>> Start

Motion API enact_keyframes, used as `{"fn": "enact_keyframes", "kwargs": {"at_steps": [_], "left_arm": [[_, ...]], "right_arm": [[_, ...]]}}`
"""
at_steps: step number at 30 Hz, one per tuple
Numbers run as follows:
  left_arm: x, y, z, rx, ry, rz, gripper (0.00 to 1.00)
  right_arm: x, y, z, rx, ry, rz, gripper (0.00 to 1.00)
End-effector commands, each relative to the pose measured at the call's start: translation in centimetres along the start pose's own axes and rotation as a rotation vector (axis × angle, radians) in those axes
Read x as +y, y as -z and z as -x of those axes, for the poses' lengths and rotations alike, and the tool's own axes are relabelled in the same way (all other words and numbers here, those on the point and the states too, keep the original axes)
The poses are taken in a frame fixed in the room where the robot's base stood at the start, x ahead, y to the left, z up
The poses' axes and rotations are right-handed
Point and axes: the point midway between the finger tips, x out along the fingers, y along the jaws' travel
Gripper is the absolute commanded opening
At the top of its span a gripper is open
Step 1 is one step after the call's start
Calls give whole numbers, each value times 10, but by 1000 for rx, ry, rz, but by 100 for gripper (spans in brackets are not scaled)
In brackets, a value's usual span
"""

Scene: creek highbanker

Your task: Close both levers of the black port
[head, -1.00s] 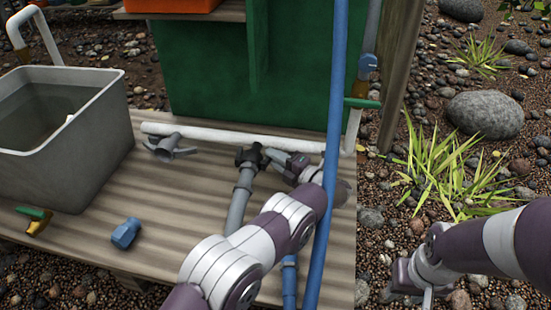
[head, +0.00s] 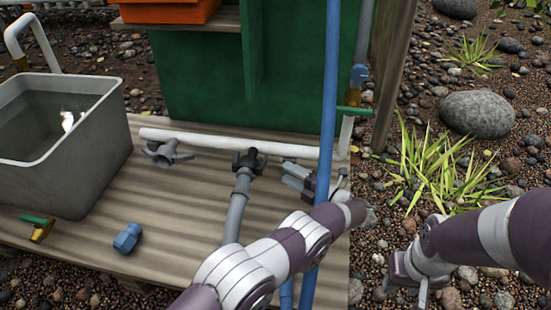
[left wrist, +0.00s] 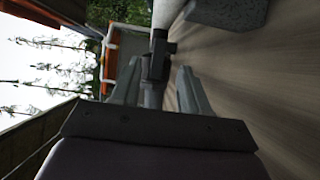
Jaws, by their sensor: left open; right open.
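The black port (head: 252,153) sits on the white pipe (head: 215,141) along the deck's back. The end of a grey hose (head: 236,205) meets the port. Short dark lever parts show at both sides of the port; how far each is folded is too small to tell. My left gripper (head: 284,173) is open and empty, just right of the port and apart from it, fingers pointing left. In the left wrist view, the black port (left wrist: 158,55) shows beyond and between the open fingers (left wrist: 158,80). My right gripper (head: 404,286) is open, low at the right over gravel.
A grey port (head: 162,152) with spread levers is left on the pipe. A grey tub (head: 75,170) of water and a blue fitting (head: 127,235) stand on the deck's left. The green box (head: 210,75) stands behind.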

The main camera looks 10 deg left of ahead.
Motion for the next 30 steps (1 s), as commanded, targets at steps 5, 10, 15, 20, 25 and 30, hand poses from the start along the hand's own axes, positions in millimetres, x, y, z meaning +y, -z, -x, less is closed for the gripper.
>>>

>> End
>> Start

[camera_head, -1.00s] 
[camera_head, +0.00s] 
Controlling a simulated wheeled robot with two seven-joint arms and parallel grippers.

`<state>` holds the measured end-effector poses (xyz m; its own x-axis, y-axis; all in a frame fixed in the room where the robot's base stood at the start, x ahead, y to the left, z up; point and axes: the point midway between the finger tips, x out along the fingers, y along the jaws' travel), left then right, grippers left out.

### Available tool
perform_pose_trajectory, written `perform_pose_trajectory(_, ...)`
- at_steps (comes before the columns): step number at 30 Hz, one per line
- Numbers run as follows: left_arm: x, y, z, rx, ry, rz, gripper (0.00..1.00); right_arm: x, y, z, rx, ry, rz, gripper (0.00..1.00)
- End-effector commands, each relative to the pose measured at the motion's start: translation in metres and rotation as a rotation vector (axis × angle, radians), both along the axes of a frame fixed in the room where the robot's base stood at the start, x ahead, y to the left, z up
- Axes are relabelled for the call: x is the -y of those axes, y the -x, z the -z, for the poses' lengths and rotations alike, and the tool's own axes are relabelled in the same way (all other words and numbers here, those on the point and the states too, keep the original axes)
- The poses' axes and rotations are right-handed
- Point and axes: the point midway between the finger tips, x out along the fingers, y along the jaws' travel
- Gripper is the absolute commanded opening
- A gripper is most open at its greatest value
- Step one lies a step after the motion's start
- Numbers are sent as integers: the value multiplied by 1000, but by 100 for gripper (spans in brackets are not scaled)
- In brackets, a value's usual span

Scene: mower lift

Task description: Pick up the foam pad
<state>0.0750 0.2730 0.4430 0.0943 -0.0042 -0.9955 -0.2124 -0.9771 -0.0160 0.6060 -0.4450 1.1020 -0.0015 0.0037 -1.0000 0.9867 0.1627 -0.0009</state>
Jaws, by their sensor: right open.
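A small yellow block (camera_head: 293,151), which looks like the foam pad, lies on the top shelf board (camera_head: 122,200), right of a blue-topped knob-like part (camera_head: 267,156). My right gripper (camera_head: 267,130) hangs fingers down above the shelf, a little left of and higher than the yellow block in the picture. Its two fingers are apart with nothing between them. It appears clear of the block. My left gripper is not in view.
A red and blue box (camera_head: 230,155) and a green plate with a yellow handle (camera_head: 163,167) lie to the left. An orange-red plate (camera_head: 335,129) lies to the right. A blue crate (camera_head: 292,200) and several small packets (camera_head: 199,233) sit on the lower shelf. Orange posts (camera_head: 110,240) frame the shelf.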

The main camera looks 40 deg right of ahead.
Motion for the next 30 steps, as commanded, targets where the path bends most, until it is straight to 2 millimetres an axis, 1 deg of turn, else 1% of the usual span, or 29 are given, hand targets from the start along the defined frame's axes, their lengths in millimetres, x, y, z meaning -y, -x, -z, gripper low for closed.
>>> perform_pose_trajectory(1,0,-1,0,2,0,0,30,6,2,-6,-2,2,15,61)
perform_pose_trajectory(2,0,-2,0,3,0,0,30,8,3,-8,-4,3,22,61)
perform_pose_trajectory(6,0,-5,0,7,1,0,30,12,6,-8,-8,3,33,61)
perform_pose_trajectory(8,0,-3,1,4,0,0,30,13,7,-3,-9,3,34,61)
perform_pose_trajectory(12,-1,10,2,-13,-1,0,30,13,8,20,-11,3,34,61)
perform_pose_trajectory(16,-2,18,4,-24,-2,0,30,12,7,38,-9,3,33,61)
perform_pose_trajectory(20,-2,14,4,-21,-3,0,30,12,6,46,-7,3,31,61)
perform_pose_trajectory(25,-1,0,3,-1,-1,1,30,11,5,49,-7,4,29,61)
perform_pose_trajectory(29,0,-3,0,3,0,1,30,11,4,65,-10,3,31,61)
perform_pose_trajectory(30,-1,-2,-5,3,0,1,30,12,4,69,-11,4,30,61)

>> End

§ TASK: Choose all lines containing the string "handed" and copy them out.

§ TASK RESPONSE:
The poses' axes and rotations are right-handed
- The poses' axes and rotations are right-handed

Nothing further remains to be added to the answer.